De acordo com o processo, a sentença "submeteu, assim, a ré ao regramento do art. 303, caput, da Lei 9.503/97, c/c o art. 65, I, do Código Penal, fixando a pena em seis meses de detenção e oito meses de suspensão para dirigir veículo automotor, com substituição, ao final, da pena privativa de liberdade por restritiva de direito, consistente em prestação pecuniária".
Na apelação criminal, o TJ/MG acolheu a prefacial da pretensão punitiva, em sua forma retroativa com base nos fatos de que a motorista tinha menos de 21 anos na época dos fatos.
Condenação sem efeito
Resolvida a questão penal, o processo civil voltou a correr. O magistrado julgou improcedentes os pedidos formulados pela autora na inicial indenizatória, entendendo que "o evento danoso ocorreu por culpa exclusiva da vítima, não havendo nem sequer falar em concorrência de culpas." A garota estaria andando na pista de rolamento no momento do acidente e a motorista estaria dentro do limite de velocidade.
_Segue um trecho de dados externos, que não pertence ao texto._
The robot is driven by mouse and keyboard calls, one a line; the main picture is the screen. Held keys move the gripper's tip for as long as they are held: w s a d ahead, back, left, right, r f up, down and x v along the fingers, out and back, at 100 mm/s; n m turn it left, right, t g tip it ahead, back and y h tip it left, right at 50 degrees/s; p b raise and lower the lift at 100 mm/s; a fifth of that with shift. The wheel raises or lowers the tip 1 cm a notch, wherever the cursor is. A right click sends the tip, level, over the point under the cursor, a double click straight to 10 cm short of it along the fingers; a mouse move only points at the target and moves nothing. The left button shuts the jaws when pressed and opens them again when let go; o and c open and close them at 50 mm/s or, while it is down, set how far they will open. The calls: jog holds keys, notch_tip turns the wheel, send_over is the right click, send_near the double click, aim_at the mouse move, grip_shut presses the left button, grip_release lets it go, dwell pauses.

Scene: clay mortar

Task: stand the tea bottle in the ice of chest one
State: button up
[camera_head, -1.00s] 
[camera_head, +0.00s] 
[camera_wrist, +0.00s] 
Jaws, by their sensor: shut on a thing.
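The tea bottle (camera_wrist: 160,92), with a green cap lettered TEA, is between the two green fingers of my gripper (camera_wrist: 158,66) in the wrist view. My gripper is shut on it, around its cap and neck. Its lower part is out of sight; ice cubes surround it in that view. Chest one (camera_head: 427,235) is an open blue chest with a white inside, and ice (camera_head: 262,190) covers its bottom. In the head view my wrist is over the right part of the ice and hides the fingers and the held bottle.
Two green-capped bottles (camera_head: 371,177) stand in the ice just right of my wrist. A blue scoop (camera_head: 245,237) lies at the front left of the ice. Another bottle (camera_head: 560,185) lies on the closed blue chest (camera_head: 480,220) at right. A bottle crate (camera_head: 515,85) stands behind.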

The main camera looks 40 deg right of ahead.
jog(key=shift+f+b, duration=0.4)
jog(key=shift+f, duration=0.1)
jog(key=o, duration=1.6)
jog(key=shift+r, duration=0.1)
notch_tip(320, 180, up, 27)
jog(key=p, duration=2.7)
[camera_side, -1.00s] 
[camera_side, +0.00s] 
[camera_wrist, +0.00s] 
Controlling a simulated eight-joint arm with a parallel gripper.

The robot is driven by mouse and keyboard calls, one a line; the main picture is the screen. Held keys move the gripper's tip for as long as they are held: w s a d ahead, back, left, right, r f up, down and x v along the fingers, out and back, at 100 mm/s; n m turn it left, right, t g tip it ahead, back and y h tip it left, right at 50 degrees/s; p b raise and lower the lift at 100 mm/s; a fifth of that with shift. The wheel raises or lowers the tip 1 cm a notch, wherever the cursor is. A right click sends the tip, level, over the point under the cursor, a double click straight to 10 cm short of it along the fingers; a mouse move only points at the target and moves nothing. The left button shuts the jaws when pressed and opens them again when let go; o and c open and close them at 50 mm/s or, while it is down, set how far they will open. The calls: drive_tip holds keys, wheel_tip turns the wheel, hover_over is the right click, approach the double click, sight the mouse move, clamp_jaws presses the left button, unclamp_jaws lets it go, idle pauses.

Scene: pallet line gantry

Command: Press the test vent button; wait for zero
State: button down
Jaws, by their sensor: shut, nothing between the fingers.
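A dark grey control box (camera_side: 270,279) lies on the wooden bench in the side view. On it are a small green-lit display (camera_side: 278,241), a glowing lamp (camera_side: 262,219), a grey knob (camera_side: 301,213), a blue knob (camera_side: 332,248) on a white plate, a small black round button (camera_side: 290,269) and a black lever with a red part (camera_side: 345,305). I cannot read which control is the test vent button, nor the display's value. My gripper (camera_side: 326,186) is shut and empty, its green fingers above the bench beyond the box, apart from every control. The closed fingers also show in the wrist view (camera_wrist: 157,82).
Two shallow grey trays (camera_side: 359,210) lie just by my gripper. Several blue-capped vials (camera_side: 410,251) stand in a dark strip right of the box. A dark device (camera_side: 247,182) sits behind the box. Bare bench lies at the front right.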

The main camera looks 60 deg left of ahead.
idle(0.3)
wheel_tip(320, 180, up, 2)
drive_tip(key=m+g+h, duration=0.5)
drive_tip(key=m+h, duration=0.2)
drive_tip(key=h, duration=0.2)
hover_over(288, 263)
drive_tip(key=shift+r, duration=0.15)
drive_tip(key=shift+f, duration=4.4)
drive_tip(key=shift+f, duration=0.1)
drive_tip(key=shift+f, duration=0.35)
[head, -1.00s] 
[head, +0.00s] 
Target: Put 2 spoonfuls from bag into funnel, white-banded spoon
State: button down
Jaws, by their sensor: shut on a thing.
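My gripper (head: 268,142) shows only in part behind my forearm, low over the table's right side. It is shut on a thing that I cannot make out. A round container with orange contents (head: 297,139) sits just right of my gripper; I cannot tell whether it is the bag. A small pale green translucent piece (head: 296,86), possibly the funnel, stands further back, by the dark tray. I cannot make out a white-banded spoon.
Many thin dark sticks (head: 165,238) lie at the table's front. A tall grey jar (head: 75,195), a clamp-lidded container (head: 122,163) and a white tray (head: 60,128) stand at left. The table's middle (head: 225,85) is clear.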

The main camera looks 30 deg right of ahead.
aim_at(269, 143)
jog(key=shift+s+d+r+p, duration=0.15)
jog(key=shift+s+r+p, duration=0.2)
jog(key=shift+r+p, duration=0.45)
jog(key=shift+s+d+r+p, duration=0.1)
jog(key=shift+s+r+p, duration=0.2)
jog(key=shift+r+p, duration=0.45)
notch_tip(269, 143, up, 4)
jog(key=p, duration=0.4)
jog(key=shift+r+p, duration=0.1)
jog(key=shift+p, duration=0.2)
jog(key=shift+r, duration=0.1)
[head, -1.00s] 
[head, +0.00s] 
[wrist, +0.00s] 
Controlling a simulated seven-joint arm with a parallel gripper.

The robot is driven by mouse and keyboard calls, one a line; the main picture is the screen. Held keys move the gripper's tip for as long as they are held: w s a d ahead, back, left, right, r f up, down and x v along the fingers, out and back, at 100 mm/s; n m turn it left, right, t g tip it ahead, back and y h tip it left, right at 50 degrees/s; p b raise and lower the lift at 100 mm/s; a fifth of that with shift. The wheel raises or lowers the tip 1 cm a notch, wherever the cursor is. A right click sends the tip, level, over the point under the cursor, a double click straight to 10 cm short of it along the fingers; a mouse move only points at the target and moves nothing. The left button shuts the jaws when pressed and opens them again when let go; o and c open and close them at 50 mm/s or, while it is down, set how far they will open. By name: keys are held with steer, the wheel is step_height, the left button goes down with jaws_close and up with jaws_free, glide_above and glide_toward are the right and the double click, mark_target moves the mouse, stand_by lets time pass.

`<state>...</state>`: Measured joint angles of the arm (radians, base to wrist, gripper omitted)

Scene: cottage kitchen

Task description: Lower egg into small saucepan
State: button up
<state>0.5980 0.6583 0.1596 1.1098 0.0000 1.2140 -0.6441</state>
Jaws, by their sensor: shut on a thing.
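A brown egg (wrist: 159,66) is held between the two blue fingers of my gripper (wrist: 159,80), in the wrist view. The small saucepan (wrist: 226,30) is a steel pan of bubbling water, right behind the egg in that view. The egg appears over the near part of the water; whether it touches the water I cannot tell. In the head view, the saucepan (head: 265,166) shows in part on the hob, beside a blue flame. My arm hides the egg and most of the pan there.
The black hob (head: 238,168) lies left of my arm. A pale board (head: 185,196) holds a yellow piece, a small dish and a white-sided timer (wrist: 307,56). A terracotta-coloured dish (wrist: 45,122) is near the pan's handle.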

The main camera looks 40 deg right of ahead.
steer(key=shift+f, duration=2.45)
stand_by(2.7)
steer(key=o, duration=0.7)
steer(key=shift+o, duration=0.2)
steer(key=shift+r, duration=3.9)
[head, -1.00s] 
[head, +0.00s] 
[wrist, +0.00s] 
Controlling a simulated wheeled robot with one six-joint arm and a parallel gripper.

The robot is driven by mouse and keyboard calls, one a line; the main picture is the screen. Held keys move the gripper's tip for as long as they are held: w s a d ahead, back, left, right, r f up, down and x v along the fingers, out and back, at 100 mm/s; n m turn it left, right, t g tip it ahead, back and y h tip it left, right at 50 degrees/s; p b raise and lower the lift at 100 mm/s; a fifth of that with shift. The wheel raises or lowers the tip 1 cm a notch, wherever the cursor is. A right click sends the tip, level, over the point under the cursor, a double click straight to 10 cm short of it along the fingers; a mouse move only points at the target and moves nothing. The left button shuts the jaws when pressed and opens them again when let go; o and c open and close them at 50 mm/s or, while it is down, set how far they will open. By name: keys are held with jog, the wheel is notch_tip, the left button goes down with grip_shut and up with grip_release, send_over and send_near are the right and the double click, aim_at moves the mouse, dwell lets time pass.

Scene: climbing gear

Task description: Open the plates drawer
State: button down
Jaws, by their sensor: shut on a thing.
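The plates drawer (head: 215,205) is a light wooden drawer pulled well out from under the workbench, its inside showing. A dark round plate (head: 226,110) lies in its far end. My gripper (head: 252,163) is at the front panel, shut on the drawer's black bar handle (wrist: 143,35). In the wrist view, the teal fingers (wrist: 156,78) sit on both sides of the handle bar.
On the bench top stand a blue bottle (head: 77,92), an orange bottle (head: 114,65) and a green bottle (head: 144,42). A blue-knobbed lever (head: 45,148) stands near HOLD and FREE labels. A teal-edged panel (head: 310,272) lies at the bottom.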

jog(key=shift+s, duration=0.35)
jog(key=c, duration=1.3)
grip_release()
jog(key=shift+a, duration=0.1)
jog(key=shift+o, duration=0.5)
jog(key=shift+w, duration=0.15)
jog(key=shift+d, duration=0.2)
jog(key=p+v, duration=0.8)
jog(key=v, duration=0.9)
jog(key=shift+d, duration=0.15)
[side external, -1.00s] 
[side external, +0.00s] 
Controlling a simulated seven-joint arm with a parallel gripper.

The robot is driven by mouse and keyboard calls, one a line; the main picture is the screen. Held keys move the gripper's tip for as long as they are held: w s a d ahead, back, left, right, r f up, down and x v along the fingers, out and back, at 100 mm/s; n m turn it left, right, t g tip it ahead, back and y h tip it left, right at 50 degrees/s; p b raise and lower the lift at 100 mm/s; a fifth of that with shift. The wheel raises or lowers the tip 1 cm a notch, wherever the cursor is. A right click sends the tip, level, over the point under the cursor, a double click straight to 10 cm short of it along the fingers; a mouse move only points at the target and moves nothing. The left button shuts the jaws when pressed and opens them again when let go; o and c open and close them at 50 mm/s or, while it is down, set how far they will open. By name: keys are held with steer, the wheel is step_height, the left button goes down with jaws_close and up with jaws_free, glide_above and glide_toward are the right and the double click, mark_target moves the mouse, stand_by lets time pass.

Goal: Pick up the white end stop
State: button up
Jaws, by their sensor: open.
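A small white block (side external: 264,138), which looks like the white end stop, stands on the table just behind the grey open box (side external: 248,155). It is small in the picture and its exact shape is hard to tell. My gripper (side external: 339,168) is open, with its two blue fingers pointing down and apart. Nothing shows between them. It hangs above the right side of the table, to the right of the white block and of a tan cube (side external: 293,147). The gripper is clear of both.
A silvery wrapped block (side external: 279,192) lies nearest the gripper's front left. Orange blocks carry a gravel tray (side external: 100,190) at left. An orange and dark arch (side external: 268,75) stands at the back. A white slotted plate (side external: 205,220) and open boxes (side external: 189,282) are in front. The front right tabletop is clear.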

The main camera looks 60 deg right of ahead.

O autor apelou da decisão. Para TJ/MG, agora na esfera cível, a existência do crime e sua autoria estariam resolvidas pela ação penal. Por isso, não seria possível reabrir a discussão sobre esses pontos.
O ministro Raul Araújo, relator no STJ, entendeu que o reconhecimento da prescrição retroativa pelo TJ/MG tornara prejudicial o exame do mérito da condenação em primeira instância. Dessa forma, essa condenação, que não se tornou definitiva, não vincula a esfera cível.
"Com efeito, não houve reconhecimento definitivo no juízo criminal da autoria e da materialidade delitiva. Quanto a esses pontos, não houve trânsito em julgado da sentença penal condenatória", afirmou o relator.
Araújo esclareceu que a prescrição retroativa afeta a própria pretensão punitiva e não somente a executória. Assim, nenhum efeito da condenação, mesmo acessório, perdura.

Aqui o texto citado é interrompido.